--- Supplied data ---
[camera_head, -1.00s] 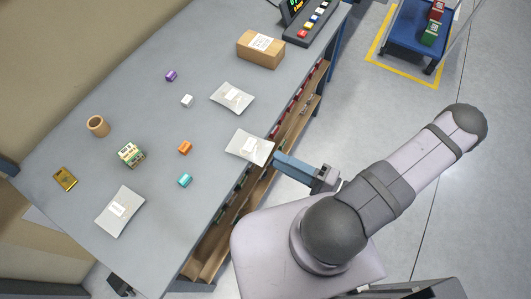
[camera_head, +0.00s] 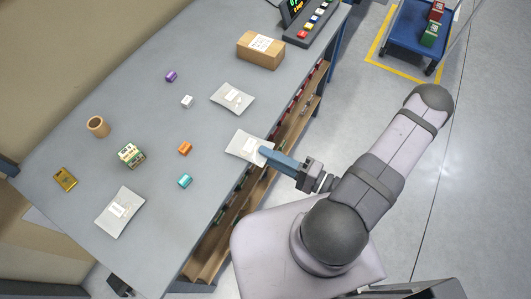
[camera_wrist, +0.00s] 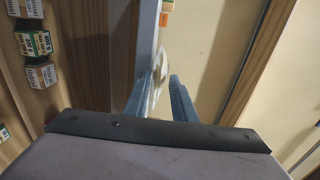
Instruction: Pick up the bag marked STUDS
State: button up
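Three pale, flat bags with white labels lie on the grey table in the head view: one at the table's front edge (camera_head: 241,145), one further back (camera_head: 232,98) and one at the lower left (camera_head: 120,212). The print is too small to read, so I cannot tell which is marked STUDS. My gripper (camera_head: 264,152) has its blue fingertips at the right corner of the front-edge bag. In the wrist view the fingers (camera_wrist: 164,78) stand apart, with part of a white bag (camera_wrist: 158,85) showing between them. I cannot tell whether they touch it.
The table (camera_head: 70,150) also holds a cardboard box (camera_head: 261,49), a round brown container (camera_head: 97,126), a green-and-white box (camera_head: 131,155), a yellow item (camera_head: 65,179) and several small coloured blocks. Wooden shelves (camera_head: 215,254) run below the front edge. Floor lies to the right.

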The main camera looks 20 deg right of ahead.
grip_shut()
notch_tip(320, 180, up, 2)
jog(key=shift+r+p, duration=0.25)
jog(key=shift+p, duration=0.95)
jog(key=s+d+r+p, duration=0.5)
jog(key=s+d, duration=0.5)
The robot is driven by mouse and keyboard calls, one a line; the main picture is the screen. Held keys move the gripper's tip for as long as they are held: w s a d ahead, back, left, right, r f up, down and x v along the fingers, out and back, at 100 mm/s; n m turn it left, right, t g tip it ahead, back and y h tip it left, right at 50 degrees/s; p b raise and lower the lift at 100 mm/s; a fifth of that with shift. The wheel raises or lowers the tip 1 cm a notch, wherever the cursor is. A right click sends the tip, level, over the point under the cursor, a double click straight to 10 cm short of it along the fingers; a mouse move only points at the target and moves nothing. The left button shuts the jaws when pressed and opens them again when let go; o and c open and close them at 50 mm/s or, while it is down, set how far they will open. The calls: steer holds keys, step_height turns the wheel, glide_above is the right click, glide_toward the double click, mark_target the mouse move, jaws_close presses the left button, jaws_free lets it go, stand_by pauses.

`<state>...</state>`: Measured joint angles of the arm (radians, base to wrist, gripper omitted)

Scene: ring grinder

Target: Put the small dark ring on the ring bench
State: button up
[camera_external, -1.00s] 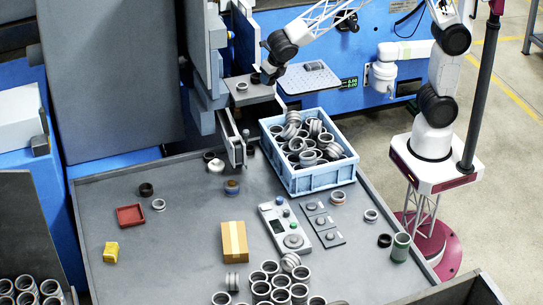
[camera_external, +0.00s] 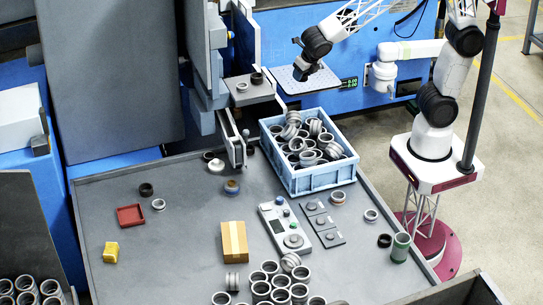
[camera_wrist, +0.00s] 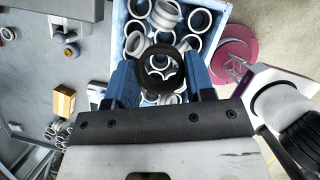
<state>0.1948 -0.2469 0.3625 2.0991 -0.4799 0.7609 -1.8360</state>
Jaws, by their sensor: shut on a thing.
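My gripper (camera_external: 301,73) is above the pale perforated plate (camera_external: 322,84) at the back, in the external view. In the wrist view my gripper's blue fingers (camera_wrist: 162,82) are shut on a dark ring (camera_wrist: 151,81), with the crate behind it. The held ring is hard to make out in the external view. Another dark ring (camera_external: 256,78) sits on the grey platform (camera_external: 240,97) to the left. More dark rings lie on the table, one at the left (camera_external: 146,189) and one at the right (camera_external: 385,240). I cannot tell which surface is the ring bench.
A blue crate (camera_external: 310,181) full of grey rings stands below the perforated plate. A green display (camera_external: 349,83) is at the plate's right. The grey table (camera_external: 180,250) holds a cardboard box (camera_external: 234,241), a control panel (camera_external: 284,228), a red tray (camera_external: 131,216) and ring stacks.

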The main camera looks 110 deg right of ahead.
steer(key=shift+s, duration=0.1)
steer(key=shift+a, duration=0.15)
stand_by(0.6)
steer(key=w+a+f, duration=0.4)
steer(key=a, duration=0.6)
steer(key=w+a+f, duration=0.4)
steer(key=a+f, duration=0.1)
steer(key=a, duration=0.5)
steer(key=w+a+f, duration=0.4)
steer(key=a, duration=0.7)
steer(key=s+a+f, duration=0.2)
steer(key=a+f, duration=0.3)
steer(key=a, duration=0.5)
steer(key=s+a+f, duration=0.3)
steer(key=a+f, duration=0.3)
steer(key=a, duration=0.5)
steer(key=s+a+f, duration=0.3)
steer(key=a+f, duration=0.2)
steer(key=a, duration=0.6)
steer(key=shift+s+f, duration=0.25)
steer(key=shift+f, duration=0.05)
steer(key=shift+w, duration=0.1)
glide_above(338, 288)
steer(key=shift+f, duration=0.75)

--- Written problem ---
Reproduce the material above verbatim; omit every picture.

--- Task result ---
[camera_head, -1.00s] 
[camera_head, +0.00s] 
[camera_wrist, +0.00s] 
Instruction: Pick up the bag marked STUDS
State: button up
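Three pale, flat bags with white labels lie on the grey table in the head view: one at the table's front edge (camera_head: 241,145), one further back (camera_head: 232,98) and one at the lower left (camera_head: 120,212). The print is too small to read, so I cannot tell which is marked STUDS. My gripper (camera_head: 264,152) has its blue fingertips at the right corner of the front-edge bag. In the wrist view the fingers (camera_wrist: 164,78) stand apart, with part of a white bag (camera_wrist: 158,85) showing between them. I cannot tell whether they touch it.
The table (camera_head: 70,150) also holds a cardboard box (camera_head: 261,49), a round brown container (camera_head: 97,126), a green-and-white box (camera_head: 131,155), a yellow item (camera_head: 65,179) and several small coloured blocks. Wooden shelves (camera_head: 215,254) run below the front edge. Floor lies to the right.

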The main camera looks 20 deg right of ahead.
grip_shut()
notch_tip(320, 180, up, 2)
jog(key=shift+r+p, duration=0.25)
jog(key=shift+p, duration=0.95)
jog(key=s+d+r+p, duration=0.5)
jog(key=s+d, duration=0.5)
The robot is driven by mouse and keyboard calls, one a line; the main picture is the screen. Held keys move the gripper's tip for as long as they are held: w s a d ahead, back, left, right, r f up, down and x v along the fingers, out and back, at 100 mm/s; n m turn it left, right, t g tip it ahead, back and y h tip it left, right at 50 degrees/s; p b raise and lower the lift at 100 mm/s; a fifth of that with shift. The wheel raises or lowers the tip 1 cm a notch, wherever the cursor is. A right click sends the tip, level, over the point under the cursor, a double click straight to 10 cm short of it along the fingers; a mouse move only points at the target and moves nothing. The left button shuts the jaws when pressed and opens them again when let go; o and c open and close them at 50 mm/s or, while it is down, set how far they will open. The calls: steer holds keys, step_height turns the wheel, glide_above is the right click, glide_toward the double click, mark_target the mouse move, jaws_close presses the left button, jaws_free lets it go, stand_by pauses.

`<state>...</state>`: Measured joint angles of the arm (radians, base to wrist, gripper omitted)

Scene: ring grinder

Target: Put the small dark ring on the ring bench
State: button up
[camera_external, -1.00s] 
[camera_external, +0.00s] 
[camera_wrist, +0.00s] 
<state>0.1948 -0.2469 0.3625 2.0991 -0.4799 0.7609 -1.8360</state>
Jaws, by their sensor: shut on a thing.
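My gripper (camera_external: 301,73) is above the pale perforated plate (camera_external: 322,84) at the back, in the external view. In the wrist view my gripper's blue fingers (camera_wrist: 162,82) are shut on a dark ring (camera_wrist: 151,81), with the crate behind it. The held ring is hard to make out in the external view. Another dark ring (camera_external: 256,78) sits on the grey platform (camera_external: 240,97) to the left. More dark rings lie on the table, one at the left (camera_external: 146,189) and one at the right (camera_external: 385,240). I cannot tell which surface is the ring bench.
A blue crate (camera_external: 310,181) full of grey rings stands below the perforated plate. A green display (camera_external: 349,83) is at the plate's right. The grey table (camera_external: 180,250) holds a cardboard box (camera_external: 234,241), a control panel (camera_external: 284,228), a red tray (camera_external: 131,216) and ring stacks.

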The main camera looks 110 deg right of ahead.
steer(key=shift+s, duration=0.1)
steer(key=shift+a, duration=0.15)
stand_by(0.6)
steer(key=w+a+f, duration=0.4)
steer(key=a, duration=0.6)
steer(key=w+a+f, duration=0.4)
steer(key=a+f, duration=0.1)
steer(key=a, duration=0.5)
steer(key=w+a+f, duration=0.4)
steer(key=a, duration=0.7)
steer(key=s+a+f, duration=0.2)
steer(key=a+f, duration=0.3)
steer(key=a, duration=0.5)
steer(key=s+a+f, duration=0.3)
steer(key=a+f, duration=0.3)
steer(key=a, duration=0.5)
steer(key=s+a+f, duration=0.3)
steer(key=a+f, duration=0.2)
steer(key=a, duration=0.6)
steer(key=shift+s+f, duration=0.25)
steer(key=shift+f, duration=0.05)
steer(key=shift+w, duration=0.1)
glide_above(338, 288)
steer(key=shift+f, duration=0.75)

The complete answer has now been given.